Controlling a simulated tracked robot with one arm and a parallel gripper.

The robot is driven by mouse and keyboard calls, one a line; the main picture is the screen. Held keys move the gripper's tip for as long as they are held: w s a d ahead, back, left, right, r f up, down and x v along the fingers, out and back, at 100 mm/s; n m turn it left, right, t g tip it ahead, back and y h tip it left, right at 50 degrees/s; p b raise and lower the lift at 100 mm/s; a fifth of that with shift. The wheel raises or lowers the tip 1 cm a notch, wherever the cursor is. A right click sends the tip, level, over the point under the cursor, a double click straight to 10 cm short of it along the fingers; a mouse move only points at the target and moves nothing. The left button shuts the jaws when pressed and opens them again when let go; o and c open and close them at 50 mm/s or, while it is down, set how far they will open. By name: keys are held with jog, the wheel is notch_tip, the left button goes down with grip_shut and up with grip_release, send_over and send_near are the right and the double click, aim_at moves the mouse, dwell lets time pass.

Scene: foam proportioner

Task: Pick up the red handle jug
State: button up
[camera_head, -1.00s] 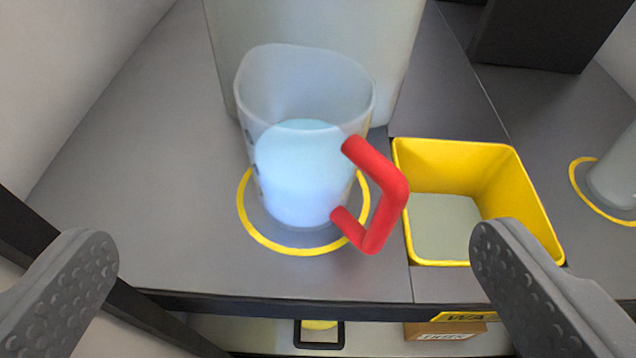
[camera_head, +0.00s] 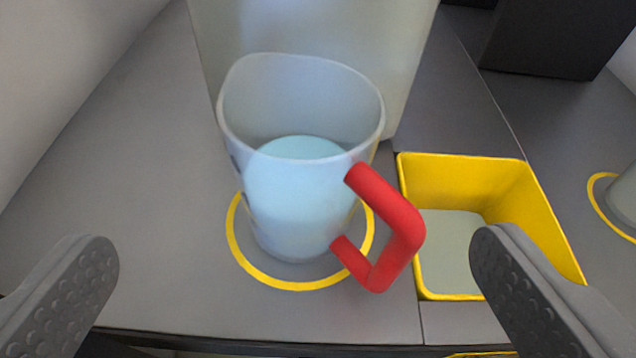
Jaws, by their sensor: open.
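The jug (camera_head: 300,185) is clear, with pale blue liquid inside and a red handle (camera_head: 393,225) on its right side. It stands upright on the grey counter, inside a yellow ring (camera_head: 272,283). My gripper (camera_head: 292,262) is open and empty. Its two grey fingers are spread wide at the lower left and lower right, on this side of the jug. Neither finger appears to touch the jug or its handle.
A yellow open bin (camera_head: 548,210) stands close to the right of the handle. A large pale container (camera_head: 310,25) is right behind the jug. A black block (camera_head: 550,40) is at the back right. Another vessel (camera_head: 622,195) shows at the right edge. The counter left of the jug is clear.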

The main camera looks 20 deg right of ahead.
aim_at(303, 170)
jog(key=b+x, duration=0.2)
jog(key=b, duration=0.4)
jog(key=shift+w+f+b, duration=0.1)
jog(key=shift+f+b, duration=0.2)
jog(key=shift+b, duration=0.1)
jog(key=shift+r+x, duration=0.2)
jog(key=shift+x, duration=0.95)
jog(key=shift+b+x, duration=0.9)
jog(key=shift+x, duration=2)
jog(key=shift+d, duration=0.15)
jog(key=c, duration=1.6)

------------------------------------------------------------

- [CHALLENGE] Only the count is needed: the number of lines in the data that include the word "robot".

- [RESULT FOR THIS TASK] 2